When I returned to Hilo, I happened to mention to Brother Matthias Newell some misgivings which I had felt concerning the size and appearance of the so-called “shell-craters.” Brother Newell, a member of the Marist Congregation and quite a scientist in his way, is famous in the Islands as the discoverer of a fungus, by which the Japanese Beetle, a local pest, has been largely exterminated. For several years, prior to the advent of Doctor Jaggar and the United States Observatory, he had studied extensively the famous volcano on the slopes of Mauna Loa. On hearing my narrative of the foregoing incident, Brother Newell was curious to know the exact locality, and burst into a hearty laugh as soon as I mentioned Kenakakoe. He himself, he told me, in company with Brother Henry, had frequently dug for bombs at Kenakakoe. When successful in their quest, the two were wont to carry the volcanic bomb to the rocks, and to break it open for the purpose of examining the inner core. Some of the bombs, however, escaped this fate through being too resistent to the hammer. The holes, needless to say, were not “shell-craters” scooped by volcanic bombs, but ordinary excavations dug by prosaic spades. Such was the simple basis of fact upon which the elaborate superstructure of Jaggar’s theory had been reared! Though Jaggar was, in a sense, entirely blameless, his theory was pure fiction from start to finish. No scientist present, however, took exception to it. On the contrary, all of them appeared perfectly satisfied with his pseudoscientific explanation.

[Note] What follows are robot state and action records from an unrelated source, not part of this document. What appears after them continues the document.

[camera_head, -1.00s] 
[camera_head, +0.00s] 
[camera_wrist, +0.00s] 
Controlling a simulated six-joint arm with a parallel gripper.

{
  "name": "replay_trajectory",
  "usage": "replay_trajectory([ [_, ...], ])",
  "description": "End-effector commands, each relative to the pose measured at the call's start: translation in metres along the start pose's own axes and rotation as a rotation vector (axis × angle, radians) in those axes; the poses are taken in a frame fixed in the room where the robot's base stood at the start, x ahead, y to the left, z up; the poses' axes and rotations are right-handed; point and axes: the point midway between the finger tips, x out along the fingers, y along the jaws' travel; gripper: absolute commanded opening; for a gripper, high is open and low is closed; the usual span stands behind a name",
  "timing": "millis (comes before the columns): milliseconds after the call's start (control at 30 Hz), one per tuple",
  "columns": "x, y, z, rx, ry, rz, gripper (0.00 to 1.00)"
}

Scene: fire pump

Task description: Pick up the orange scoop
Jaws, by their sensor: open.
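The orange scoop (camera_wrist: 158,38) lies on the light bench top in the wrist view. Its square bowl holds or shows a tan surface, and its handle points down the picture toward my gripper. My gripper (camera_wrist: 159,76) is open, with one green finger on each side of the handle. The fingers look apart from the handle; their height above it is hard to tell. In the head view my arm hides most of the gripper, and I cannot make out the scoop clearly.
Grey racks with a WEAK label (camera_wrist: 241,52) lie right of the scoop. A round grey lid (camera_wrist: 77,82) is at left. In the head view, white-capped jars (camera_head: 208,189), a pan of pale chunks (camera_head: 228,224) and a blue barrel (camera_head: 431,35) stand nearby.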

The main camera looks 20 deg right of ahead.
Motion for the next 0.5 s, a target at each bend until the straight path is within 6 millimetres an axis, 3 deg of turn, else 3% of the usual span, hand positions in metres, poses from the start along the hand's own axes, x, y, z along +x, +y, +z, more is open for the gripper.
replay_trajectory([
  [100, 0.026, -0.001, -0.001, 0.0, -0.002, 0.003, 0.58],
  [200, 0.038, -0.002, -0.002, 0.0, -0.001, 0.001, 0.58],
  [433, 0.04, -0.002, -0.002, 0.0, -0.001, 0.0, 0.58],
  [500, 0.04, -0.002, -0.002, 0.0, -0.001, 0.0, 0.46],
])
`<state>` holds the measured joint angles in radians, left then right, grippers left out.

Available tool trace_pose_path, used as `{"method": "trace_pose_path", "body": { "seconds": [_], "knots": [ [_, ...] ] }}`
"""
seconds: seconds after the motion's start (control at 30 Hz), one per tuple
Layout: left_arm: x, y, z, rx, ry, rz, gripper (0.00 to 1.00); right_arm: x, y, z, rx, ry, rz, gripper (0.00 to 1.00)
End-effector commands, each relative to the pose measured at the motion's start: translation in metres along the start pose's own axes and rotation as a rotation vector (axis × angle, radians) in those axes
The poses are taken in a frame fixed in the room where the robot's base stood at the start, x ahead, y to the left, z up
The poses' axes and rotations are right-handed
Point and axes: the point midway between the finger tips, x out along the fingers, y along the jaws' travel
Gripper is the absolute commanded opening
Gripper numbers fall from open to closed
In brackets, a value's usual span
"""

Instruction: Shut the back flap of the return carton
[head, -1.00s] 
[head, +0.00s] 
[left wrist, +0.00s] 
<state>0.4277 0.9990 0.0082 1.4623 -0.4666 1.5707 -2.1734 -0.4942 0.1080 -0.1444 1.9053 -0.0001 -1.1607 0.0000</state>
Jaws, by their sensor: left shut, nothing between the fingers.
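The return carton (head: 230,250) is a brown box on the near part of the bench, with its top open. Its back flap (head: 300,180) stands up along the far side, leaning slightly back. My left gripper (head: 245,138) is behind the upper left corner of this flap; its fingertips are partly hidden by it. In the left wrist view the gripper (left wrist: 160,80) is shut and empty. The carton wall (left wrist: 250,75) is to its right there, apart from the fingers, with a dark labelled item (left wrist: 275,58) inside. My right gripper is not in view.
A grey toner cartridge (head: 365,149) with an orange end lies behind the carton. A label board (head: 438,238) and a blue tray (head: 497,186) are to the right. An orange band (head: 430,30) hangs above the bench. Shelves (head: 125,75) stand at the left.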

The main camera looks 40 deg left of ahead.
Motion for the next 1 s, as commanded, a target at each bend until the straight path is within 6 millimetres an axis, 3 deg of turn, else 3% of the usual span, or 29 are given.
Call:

If the foregoing incident conveys any lesson, it is this, that neither singly nor collectively are scientists exempt from error, especially when they deal with a remote past, which no one has observed. The attempt to reconstruct the past by means of inference alone produces, not history, but romance. Doctor Gregory’s genealogy of Man displayed in the American Museum is quite as much the fruit of imagination as Jaggar’s Kilauean fantasy. The sham pedigree bears like witness to the ingenuity of the human mind, but, if anyone is tempted by its false show of science to take it seriously, let him think of the bombs of Kenakakoe.